» **Exercise goal**
In the lines below, find the one that contains "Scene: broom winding" and write it out exactly, along with every line that follows it.

--- Begin Source data ---

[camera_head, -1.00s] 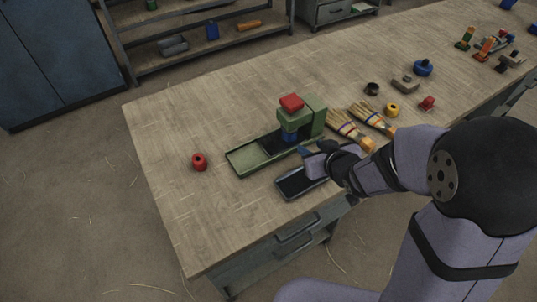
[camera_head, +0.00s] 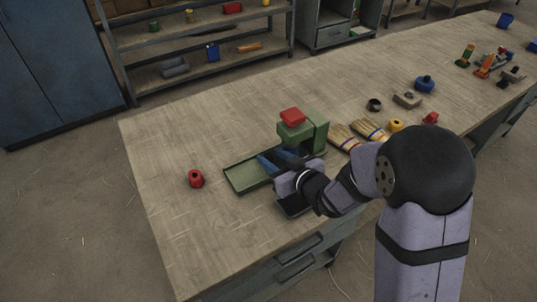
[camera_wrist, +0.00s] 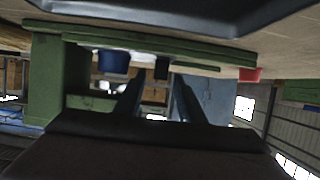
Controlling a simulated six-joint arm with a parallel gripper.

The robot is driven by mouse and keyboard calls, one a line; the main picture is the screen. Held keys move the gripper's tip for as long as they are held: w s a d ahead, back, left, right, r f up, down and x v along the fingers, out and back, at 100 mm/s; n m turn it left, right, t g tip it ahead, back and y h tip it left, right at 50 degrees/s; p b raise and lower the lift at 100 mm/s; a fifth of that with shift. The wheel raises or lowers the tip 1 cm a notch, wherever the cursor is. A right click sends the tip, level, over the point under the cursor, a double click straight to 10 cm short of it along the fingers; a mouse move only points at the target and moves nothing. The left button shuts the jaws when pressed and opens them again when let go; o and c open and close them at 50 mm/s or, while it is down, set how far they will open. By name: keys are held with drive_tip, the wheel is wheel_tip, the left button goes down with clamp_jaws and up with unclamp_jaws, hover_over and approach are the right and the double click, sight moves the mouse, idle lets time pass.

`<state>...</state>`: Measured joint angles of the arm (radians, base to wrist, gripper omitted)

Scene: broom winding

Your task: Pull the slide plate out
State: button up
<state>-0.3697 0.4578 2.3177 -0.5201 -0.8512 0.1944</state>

--- End Source data ---

» **Exercise result**
Scene: broom winding

Your task: Pull the slide plate out
State: button up
<state>-0.3697 0.4578 2.3177 -0.5201 -0.8512 0.1944</state>

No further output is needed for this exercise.